### GIVEN INSTRUCTION
Extract every line that contains the word "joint".

### SUPPLIED INFORMATION
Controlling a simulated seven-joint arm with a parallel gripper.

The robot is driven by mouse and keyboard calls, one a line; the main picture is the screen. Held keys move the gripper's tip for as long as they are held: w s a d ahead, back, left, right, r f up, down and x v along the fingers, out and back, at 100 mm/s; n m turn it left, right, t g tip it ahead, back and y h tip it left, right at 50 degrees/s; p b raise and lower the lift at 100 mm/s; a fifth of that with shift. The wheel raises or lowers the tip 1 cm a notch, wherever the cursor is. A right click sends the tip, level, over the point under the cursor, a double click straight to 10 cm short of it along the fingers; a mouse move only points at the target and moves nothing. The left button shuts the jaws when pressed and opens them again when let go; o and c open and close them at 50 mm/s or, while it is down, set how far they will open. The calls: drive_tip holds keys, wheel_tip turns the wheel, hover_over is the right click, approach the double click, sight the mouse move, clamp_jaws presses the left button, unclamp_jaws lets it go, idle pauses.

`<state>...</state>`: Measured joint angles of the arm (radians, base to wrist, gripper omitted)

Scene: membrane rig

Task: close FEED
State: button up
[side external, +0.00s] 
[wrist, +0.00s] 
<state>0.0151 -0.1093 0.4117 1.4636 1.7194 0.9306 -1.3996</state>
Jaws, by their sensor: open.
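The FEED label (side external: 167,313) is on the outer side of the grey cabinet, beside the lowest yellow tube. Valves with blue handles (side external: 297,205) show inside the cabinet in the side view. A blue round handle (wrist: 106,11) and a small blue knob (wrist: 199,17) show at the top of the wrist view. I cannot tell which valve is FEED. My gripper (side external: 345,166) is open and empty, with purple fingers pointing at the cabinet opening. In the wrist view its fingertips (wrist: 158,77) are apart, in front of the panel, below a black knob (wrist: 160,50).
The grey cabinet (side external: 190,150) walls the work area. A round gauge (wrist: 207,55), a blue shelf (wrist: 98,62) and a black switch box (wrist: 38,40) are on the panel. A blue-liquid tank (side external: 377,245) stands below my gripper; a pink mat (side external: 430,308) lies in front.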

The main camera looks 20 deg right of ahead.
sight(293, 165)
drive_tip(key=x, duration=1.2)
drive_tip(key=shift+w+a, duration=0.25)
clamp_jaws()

### EXERCISE SOLUTION
Controlling a simulated seven-joint arm with a parallel gripper.
`<state>...</state>`: Measured joint angles of the arm (radians, base to wrist, gripper omitted)

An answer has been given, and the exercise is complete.